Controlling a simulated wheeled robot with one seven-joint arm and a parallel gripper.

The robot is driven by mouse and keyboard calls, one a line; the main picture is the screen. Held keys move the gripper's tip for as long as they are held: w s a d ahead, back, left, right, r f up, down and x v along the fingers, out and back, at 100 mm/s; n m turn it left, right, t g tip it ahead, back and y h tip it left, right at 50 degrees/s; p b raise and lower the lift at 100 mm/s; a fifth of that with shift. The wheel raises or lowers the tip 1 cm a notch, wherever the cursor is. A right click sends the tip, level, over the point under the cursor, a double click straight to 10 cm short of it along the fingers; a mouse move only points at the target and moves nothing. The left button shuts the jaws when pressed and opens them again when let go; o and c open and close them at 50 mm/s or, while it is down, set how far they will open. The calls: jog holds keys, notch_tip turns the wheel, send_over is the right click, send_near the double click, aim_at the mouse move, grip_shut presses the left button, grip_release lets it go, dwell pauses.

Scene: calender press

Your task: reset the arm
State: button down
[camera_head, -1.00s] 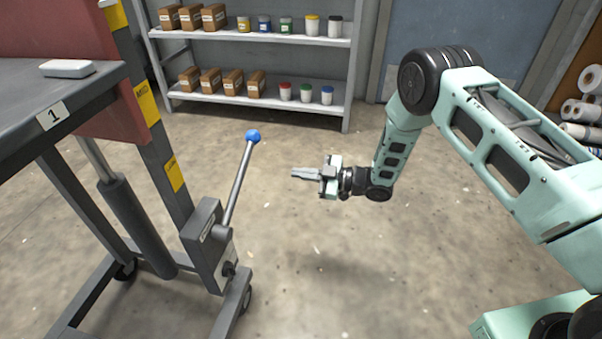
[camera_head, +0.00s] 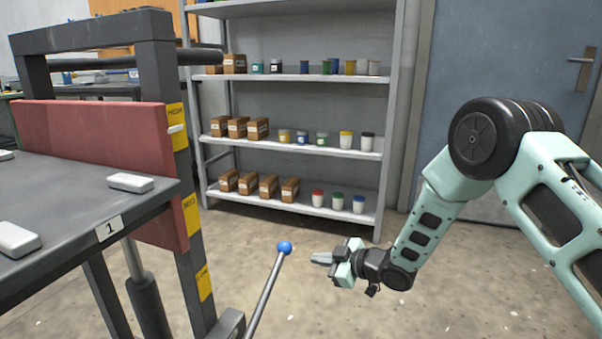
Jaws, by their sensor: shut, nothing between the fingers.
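My gripper (camera_head: 322,259) is at the lower middle of the head view, at the end of my pale green arm. Its fingers are together and point left, with nothing between them. The arm is bent, with its black elbow joint high on the right. A lever with a blue ball knob (camera_head: 284,247) stands just left of the gripper in the picture. A gap shows between the fingertips and the knob, and the gripper does not hold it.
A lift table (camera_head: 60,215) marked 1 stands at left, with a red panel (camera_head: 95,140) behind it and pale blocks (camera_head: 130,182) on top. A grey shelf (camera_head: 300,206) with boxes and jars stands at the back. A blue-grey door (camera_head: 510,60) is behind my arm. Concrete floor shows below.

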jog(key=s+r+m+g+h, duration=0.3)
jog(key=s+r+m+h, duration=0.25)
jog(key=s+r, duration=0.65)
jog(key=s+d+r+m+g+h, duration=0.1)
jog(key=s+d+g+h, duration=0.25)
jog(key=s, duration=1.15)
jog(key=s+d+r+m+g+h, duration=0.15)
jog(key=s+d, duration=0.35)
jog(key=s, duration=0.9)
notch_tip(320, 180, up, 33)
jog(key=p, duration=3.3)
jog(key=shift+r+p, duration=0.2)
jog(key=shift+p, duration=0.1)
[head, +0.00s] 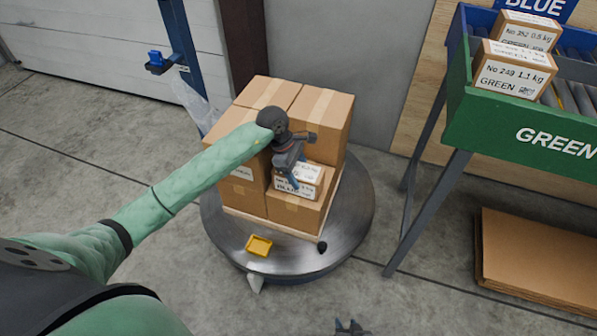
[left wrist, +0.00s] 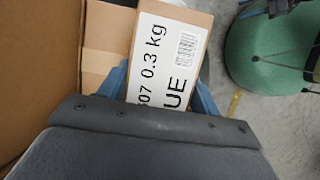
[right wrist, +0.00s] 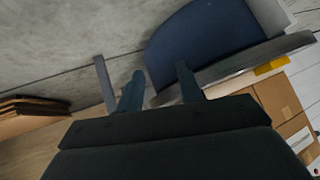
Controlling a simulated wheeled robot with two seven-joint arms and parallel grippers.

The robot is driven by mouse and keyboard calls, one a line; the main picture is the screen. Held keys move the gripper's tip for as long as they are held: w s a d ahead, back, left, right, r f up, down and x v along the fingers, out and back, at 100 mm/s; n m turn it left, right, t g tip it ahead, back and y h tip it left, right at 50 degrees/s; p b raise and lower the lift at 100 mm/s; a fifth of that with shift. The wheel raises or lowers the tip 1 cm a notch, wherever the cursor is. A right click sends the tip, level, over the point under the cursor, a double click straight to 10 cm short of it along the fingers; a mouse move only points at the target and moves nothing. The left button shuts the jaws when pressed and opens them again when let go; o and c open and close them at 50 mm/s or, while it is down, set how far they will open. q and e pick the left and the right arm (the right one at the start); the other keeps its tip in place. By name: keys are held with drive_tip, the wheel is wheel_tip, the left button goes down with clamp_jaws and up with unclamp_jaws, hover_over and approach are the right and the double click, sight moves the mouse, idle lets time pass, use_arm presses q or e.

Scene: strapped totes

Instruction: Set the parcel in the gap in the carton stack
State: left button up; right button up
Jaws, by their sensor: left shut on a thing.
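The parcel (head: 312,178) is a small brown box with a white label reading BLUE. My left gripper (head: 291,182) is shut on it; in the left wrist view the parcel (left wrist: 172,50) sits between the fingers, its label reading 0.3 kg. The carton stack (head: 318,105) stands on a round metal turntable. The parcel is at the gap in the stack's near right corner, over a lower carton (head: 296,214). Whether it touches that carton is hard to tell. My right gripper (right wrist: 158,88) is open and empty; its tips show at the head view's bottom edge (head: 350,328).
The turntable (head: 222,232) carries a yellow tray (head: 259,245) and a small black knob (head: 322,247) near its front rim. At right stands a green rack (head: 490,130) with labelled boxes (head: 513,70). Flat cardboard (head: 535,255) lies below it. The floor between is clear.

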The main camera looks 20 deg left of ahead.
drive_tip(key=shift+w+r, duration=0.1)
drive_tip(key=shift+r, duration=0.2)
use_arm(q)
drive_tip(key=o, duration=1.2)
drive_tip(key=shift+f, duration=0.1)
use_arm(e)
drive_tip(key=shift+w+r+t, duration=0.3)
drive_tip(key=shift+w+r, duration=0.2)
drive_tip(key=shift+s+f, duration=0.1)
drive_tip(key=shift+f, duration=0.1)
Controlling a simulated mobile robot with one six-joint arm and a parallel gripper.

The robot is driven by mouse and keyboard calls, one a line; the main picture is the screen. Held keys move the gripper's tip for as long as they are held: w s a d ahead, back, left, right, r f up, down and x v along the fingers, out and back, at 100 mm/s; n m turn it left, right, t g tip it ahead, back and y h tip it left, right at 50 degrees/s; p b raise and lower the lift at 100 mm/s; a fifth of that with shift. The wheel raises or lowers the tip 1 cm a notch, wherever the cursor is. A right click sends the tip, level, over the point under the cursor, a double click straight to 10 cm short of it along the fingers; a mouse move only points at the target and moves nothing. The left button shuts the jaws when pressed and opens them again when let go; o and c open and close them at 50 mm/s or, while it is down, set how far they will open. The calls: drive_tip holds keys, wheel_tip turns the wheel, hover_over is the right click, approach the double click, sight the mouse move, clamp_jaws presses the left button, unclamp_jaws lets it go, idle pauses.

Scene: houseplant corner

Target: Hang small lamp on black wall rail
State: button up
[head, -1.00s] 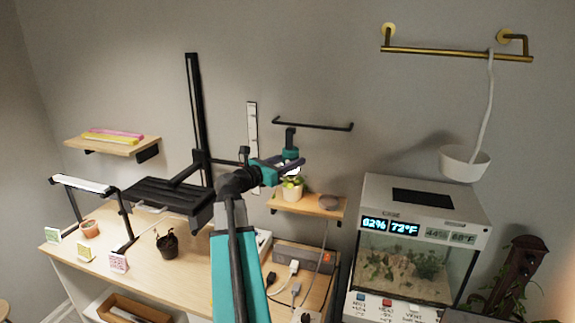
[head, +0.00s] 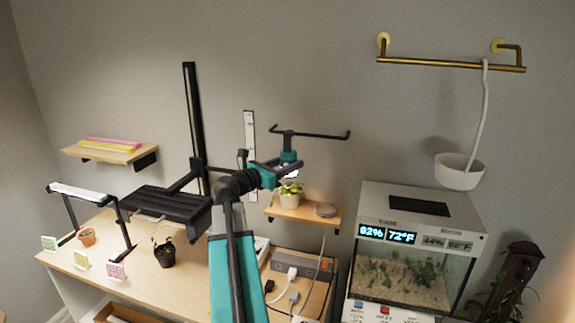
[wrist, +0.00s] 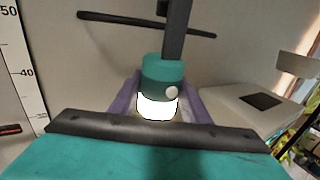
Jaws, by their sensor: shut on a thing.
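The small lamp (head: 288,156) has a teal body, a black stem and a glowing white bulb underneath. My gripper (wrist: 158,103) is shut on it, with purple fingers on both sides of its body in the wrist view. The lamp (wrist: 163,68) is upright there, its stem running out of the top edge. The black wall rail (head: 322,136) is a thin bar with upturned ends. In the head view the stem's top overlaps the rail's left part. In the wrist view the stem crosses in front of the rail (wrist: 110,18). Whether they touch cannot be told.
A wooden shelf (head: 290,206) with a potted plant (head: 290,194) is just below my gripper. A black stand (head: 191,120) rises to the left. A terrarium (head: 400,270) stands at right, below a white hanging pot (head: 458,172) on a brass rail (head: 450,64).

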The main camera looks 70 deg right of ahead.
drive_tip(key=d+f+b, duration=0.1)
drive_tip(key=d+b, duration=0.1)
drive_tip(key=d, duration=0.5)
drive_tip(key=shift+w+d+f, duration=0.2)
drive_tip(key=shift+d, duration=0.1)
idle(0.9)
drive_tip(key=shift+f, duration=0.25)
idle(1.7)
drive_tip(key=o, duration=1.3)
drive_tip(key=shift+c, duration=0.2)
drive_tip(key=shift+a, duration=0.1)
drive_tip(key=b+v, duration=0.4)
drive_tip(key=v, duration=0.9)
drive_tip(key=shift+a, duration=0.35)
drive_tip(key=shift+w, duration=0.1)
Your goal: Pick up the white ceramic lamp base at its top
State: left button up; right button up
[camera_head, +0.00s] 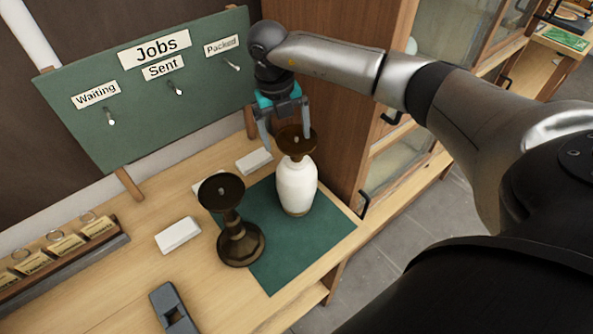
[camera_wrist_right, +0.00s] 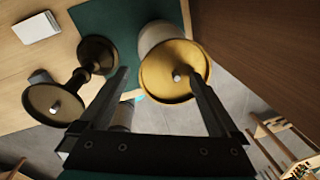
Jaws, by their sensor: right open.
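The white ceramic lamp base (camera_head: 296,186) stands upright on the green mat (camera_head: 290,255) at the right of the bench. Its top carries a round brown-gold disc (camera_head: 291,141) with a small stub in the middle. My right gripper (camera_head: 285,142) is open, its fingers pointing down at the disc's height, around or just behind it. In the right wrist view the disc (camera_wrist_right: 174,72) lies between the fingers of the gripper (camera_wrist_right: 163,78), nearer the right finger; contact cannot be told. The white body (camera_wrist_right: 160,33) is mostly hidden behind the disc. My left gripper is not in view.
A dark bronze lamp base (camera_head: 238,238) stands on the mat left of the white one. White boxes (camera_head: 178,235), a grey-blue block (camera_head: 172,308) and a tag rack (camera_head: 60,250) are farther left. A green jobs board (camera_head: 150,85) stands behind. A wooden cabinet (camera_head: 345,90) rises close at right.

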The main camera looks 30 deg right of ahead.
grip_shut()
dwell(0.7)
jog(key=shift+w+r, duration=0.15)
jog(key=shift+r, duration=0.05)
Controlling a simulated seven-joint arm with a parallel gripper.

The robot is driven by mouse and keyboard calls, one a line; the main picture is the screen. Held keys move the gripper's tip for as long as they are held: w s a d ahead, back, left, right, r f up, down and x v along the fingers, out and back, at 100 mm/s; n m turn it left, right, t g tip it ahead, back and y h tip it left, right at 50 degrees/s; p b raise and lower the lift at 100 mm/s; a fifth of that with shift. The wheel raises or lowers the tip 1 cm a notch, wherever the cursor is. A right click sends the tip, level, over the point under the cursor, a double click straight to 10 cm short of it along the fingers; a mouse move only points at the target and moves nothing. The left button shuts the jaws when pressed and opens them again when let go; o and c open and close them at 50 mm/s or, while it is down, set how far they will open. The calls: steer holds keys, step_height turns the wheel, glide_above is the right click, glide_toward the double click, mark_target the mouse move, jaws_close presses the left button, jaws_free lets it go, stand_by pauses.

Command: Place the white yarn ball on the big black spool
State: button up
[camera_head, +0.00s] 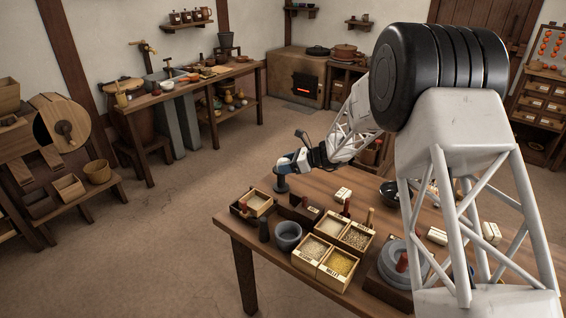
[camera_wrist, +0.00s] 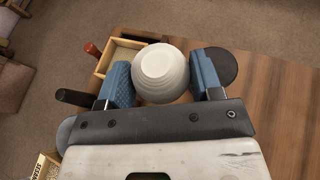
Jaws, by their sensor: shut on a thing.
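The white yarn ball (camera_wrist: 160,72) sits between the two blue fingers of my gripper (camera_wrist: 160,82) in the wrist view, and they are shut on it. The big black spool (camera_wrist: 228,66) shows as a dark round disc just right of the ball, partly hidden behind the right finger. In the head view, the spool (camera_head: 281,184) stands upright near the table's far left edge. My gripper (camera_head: 291,161) is above and close to it there. I cannot make out the ball clearly in the head view, nor tell the exact gap between ball and spool.
A grey bowl (camera_head: 288,235), grain boxes (camera_head: 322,248) and a stone quern (camera_head: 393,265) stand on the table (camera_head: 240,240). Bare tabletop (camera_wrist: 275,90) lies right of the spool in the wrist view.

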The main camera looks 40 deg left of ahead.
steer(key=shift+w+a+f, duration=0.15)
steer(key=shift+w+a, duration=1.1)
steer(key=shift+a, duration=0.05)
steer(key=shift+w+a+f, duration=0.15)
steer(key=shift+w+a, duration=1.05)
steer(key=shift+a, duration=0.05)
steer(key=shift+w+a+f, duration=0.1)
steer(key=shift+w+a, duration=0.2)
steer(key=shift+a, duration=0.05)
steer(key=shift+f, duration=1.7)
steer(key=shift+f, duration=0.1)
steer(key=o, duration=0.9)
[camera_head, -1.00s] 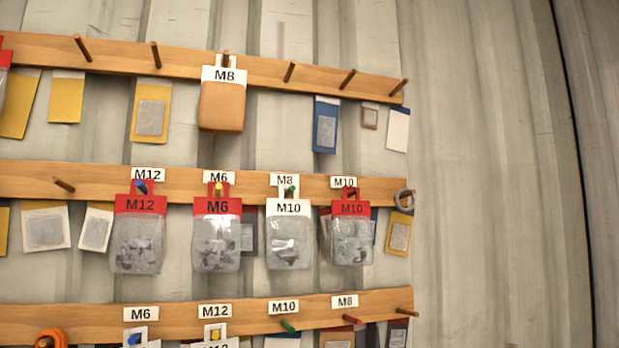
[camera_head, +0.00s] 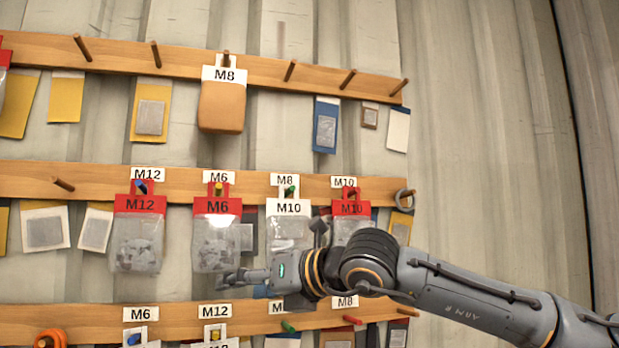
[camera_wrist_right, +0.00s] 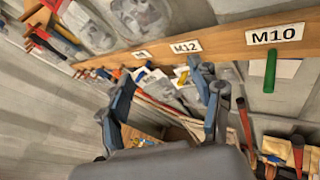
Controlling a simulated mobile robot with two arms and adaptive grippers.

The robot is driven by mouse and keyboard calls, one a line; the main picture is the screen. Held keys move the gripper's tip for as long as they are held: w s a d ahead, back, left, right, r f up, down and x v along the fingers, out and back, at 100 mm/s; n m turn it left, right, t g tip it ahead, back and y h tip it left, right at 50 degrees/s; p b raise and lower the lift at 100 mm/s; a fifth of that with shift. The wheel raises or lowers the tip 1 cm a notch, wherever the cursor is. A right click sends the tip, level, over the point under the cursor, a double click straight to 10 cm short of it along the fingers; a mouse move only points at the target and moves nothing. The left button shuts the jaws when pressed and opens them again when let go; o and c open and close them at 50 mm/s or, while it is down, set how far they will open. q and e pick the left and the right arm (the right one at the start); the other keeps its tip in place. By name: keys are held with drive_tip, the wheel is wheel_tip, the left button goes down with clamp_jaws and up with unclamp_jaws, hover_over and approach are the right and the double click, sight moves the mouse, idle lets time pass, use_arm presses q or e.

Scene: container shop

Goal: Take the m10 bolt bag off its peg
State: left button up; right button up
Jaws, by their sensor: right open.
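Two bags read M10 in the head view. One with a red header (camera_head: 351,208) hangs under the M10 label of the middle rail; my right arm hides its lower part. One with a white header (camera_head: 289,208) hangs on a green peg under the M8 label; its lower part is partly hidden. My right gripper (camera_head: 228,283) is below the middle row, in front of the wall, pointing left, holding nothing. In the right wrist view its fingers (camera_wrist_right: 165,88) are spread, near the bottom rail. My left gripper is not in view.
A red M12 bag (camera_head: 138,205) and a red M6 bag (camera_head: 217,207) hang left of the M10 bags. The bottom rail (camera_head: 180,317) has more pegs; its M10 label (camera_wrist_right: 275,34) and green peg (camera_wrist_right: 270,72) show in the wrist view. The wall at right is bare.

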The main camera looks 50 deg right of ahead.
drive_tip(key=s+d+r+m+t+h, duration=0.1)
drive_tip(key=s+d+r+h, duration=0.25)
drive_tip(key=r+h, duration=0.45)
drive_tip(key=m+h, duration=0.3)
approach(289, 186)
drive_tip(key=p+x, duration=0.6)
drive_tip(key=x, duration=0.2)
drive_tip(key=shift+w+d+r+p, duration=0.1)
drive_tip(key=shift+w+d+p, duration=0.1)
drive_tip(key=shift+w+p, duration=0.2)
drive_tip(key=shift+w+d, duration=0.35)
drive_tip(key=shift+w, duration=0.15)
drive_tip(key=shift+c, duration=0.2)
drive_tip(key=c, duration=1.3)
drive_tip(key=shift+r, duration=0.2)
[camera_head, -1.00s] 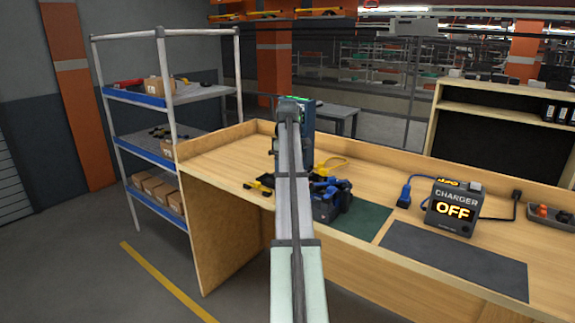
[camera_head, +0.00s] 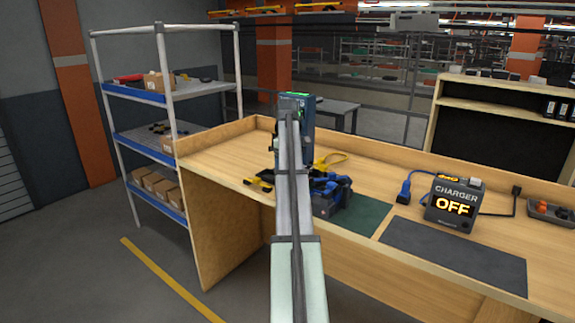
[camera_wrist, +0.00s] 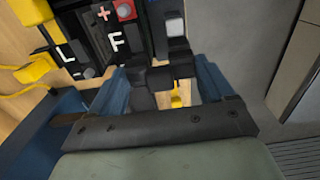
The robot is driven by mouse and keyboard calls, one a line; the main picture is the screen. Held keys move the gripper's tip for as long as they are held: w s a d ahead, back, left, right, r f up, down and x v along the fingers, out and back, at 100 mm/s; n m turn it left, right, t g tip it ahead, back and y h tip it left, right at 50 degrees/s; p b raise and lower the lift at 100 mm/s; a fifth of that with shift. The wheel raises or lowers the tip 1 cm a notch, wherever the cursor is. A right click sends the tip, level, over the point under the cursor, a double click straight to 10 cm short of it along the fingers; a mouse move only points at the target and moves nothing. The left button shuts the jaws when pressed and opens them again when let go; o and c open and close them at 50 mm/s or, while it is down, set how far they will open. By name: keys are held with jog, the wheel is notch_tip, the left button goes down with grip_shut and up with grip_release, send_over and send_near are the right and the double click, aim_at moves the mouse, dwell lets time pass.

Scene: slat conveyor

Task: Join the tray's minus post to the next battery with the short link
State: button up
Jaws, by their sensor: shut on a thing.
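In the wrist view my gripper (camera_wrist: 160,73) reaches in from the bottom and is shut on a small dark piece. I cannot tell clearly whether this is the short link. Just beyond it is the dark battery tray (camera_wrist: 128,52), with white letters L and F, a red plus mark and a red post (camera_wrist: 124,9). A grey-topped post (camera_wrist: 175,27) stands right of these, close beyond my fingertips. Contact cannot be told. In the head view the dark tray (camera_head: 335,203) with blue parts sits on the bench, partly behind my arm, which hides my gripper.
The wooden bench (camera_head: 410,180) holds a charger (camera_head: 453,205) reading OFF, a blue plug (camera_head: 404,190), a dark grey mat (camera_head: 455,258) and a green mat (camera_head: 365,218). A shelf rack (camera_head: 170,95) is left.

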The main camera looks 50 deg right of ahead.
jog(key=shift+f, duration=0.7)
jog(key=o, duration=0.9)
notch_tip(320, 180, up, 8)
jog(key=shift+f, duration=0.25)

================================

# YOUR TASK
Filter the records, keeping only lines that contain "mobile", and show those lines.

# WRITTEN REPLY
Controlling a simulated mobile robot with one six-joint arm and a parallel gripper.
Controlling a simulated mobile robot with two arms and adaptive grippers.

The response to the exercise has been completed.